Either Perfect or Dagster. FWIW, the Dagster team is actively reducing the learning curve with each release.

myfakebadcode 8 days ago

I’ve been using airflow for quite some time. Due to the maturity of where we are at, and while I’ve tested other solutions, I don’t really see changing things.

rubenfiszel 7 days ago

You should give a try to Windmill, it's more of a workflow engine than a data orchestration tool but it's intuitive and open-source.

scary-size 8 days ago

We’ve migrated to Flyte. Mostly using the Java/Scala API which can be a bit verbose. The official Python API is actually easy on the eyes.

jusonchan81 7 days ago

Unmeshed - it’s not open source. It’s a new version of Netflix Conductor. Scales really well and has a GitHub actions style agent that can be used to run commands orchestrated by the platform. It’s probably the cheapest commercial tool you can get.

fmariluis 7 days ago

If you're inside AWS, have a fully containerized workflow and/or can run some tasks in Lambda, Step Functions is probably ok?
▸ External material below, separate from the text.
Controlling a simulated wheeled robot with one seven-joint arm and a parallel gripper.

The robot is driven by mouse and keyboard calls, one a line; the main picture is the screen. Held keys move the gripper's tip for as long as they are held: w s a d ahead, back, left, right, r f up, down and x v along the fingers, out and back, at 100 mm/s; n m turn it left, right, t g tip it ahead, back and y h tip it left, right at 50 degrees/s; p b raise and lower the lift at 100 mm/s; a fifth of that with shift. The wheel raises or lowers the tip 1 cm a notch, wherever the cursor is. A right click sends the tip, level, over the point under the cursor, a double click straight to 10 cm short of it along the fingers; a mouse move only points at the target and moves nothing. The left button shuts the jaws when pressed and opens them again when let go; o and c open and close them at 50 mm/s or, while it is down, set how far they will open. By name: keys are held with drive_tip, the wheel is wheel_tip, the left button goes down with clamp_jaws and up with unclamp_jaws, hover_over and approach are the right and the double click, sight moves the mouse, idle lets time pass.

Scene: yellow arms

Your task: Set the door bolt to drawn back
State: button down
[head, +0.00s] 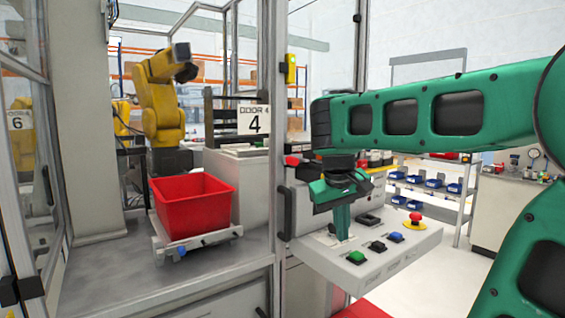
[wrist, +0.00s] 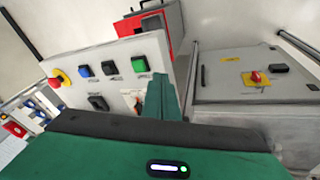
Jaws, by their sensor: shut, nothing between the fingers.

I personally prefer Airflow, but I wouldn't say is the 'simplest data orchestration tool'.

markus_zhang 7 days ago

From my experience cloud managed Airflow is the easiest to manage and use.
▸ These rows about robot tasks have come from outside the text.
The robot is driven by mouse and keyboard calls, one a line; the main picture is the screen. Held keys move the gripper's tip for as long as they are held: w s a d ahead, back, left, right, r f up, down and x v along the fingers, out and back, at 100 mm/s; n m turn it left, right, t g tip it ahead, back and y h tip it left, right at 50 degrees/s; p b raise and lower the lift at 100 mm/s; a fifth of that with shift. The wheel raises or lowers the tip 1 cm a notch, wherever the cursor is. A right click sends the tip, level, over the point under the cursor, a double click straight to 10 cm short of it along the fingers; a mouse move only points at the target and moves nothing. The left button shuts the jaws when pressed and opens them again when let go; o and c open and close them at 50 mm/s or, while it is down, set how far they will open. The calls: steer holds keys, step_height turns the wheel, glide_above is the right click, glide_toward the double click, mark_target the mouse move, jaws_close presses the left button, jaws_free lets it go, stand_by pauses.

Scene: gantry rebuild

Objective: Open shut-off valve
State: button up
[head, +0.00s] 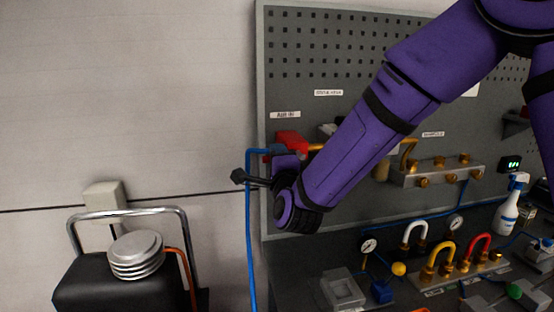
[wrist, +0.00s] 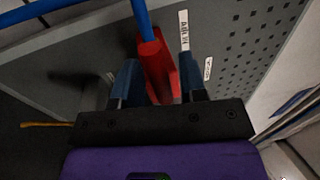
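The shut-off valve's red handle (head: 291,138) is on the left edge of the grey pegboard, below the "AIR IN" label (head: 285,115). In the wrist view, the red handle (wrist: 157,68) lies between the two blue fingers of my gripper (wrist: 160,75). The fingers stand apart on either side of it, and I see no clear grip on it. In the head view, my gripper (head: 278,152) is just below the red handle, and its fingers are partly hidden by the wrist. A blue hose (head: 249,220) runs up to the valve from below.
The bench below holds gauges (head: 369,246), coloured looped fittings (head: 440,258) and a spray bottle (head: 509,208). A black stool or cart (head: 95,290) with a silver stacked part (head: 136,255) stands left.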

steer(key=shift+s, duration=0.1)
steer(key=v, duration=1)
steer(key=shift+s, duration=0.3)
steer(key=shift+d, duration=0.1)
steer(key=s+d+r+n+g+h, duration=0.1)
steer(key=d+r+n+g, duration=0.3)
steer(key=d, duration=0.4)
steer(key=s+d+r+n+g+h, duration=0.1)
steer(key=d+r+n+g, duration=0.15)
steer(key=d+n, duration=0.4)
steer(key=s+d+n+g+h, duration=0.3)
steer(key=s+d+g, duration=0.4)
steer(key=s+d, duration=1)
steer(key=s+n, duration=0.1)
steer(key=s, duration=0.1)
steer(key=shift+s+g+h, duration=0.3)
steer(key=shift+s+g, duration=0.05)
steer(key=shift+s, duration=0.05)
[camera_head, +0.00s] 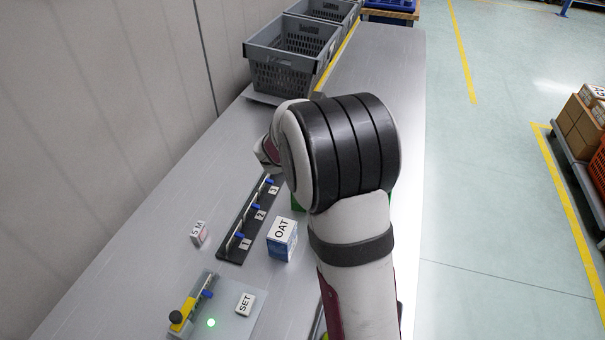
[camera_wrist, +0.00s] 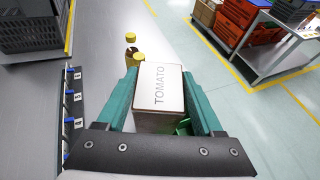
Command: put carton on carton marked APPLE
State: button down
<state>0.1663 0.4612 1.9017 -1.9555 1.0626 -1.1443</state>
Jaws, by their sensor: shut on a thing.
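In the wrist view, a white carton (camera_wrist: 160,88) marked TOMATO sits between the green fingers of my gripper (camera_wrist: 160,76). The fingers are shut on its two sides. In the head view my arm covers the gripper and the held carton. A carton marked OAT (camera_head: 282,240), white on top with blue sides, stands upright on the grey table left of my arm. No carton marked APPLE can be made out in either view.
A black rack (camera_head: 246,222) numbered 1 to 3, a small S M box (camera_head: 199,232) and a SET panel (camera_head: 230,308) with a green light lie on the table. Grey crates (camera_head: 292,55) stand at the back. Yellow-capped containers (camera_wrist: 131,52) are beyond the held carton.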

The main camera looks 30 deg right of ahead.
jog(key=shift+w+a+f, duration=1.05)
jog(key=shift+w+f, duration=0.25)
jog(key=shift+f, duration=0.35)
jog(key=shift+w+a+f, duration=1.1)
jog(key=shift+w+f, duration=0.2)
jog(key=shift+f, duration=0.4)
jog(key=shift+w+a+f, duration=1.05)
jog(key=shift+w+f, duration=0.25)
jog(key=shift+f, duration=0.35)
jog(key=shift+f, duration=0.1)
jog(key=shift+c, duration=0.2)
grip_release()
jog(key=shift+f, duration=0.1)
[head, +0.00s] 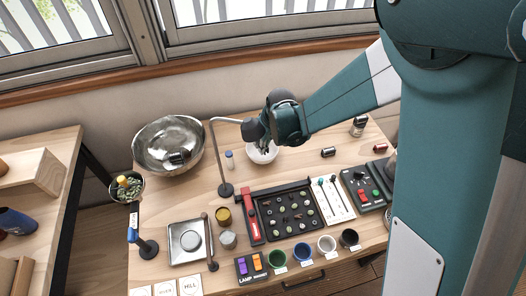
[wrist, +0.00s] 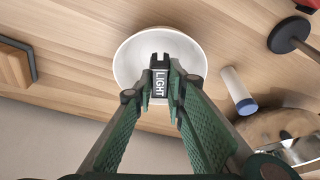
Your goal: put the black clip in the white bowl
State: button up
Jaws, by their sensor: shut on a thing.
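The white bowl (head: 258,158) stands on the wooden table below my gripper (head: 264,148), which hides part of it. In the wrist view the bowl (wrist: 127,62) lies just beyond my fingertips (wrist: 160,72). My gripper is shut on the black clip (wrist: 160,66), which has a white label reading LIGHT. The clip overlaps the bowl in the wrist view, over its inside; I cannot tell its exact height. In the head view the clip is too small to make out.
A blue-capped white bottle (head: 229,160) and a lamp-like stand (head: 225,188) are left of the bowl. A large metal bowl (head: 140,150) is further left. A sorting tray (head: 262,230) lies in front. A dark can (head: 328,152) lies to the right.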

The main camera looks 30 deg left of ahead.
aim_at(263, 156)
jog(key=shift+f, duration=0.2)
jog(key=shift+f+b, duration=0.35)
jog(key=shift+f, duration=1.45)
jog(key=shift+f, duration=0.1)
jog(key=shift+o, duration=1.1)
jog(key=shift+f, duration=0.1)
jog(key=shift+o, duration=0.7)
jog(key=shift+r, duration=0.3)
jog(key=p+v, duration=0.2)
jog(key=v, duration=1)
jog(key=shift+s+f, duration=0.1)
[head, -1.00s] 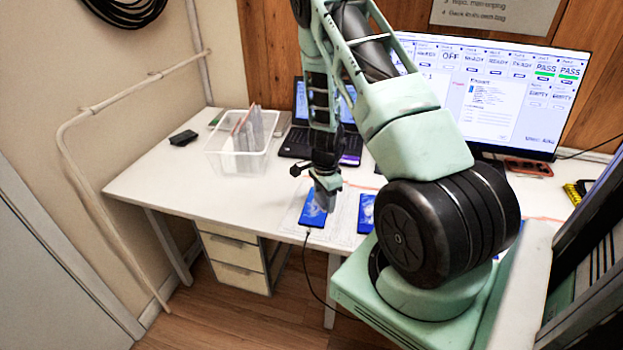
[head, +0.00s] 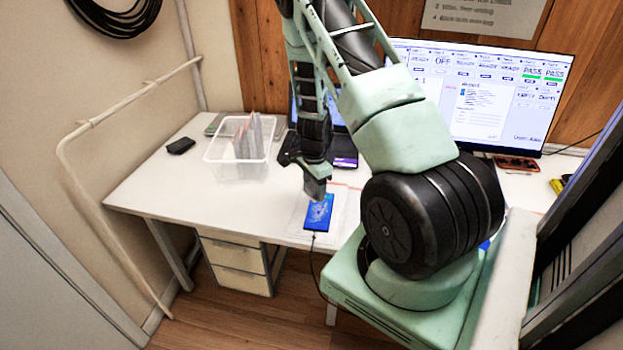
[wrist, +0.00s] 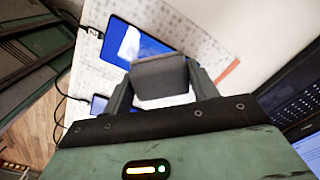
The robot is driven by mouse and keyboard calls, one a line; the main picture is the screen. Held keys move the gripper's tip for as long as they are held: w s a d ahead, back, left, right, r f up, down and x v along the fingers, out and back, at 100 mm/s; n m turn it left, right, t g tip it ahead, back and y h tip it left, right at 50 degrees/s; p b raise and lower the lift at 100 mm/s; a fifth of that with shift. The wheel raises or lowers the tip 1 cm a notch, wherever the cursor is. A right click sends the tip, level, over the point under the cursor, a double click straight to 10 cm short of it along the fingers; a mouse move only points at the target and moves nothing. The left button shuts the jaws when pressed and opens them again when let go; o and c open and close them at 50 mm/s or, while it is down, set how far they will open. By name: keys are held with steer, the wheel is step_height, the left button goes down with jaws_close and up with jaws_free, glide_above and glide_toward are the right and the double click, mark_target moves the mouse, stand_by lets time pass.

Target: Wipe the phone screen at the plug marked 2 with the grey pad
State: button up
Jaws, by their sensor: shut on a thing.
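My gripper (head: 314,186) is shut on the grey pad, which shows as a grey block (wrist: 160,78) between the fingers in the wrist view. In the head view the pad is just above the far end of a phone (head: 319,214) with a lit blue screen; contact looks absent, but the gap is hard to judge. Pale patches show on that screen. In the wrist view a blue-screened phone (wrist: 132,42) lies beyond the pad, partly covered by it. A second phone (wrist: 98,104) shows only as a corner behind the gripper.
A clear bin (head: 240,165) with upright sheets stands on the white table (head: 160,200), a small black object (head: 180,146) to its left. A laptop (head: 345,160) and monitor (head: 480,95) stand behind. A cable (head: 313,255) hangs from the phone.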

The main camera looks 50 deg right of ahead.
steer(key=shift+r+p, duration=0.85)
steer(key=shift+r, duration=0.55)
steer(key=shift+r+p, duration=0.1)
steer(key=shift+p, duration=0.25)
It's a bit expensive but the only thing they push you to do is to upgrade managed K8S and Airflow once for a while.

akgfab 7 days ago

spaCy’s weasel package allows you to put a bunch of commands meant to be run in sequence in one project.yml file, pull assets, etc—- I find it to be the right level of abstraction and I’m pretty sure it’s not trying to become a cloud hosted do everything tool: https://github.com/explosion/weasel

tdeck 7 days ago

The simplest for sure was using ActiveJob in Rails with Clockwork for scheduling and Postgres for queueing things up.

fforflo 7 days ago

Makefile with make2graph to visualize DAGs.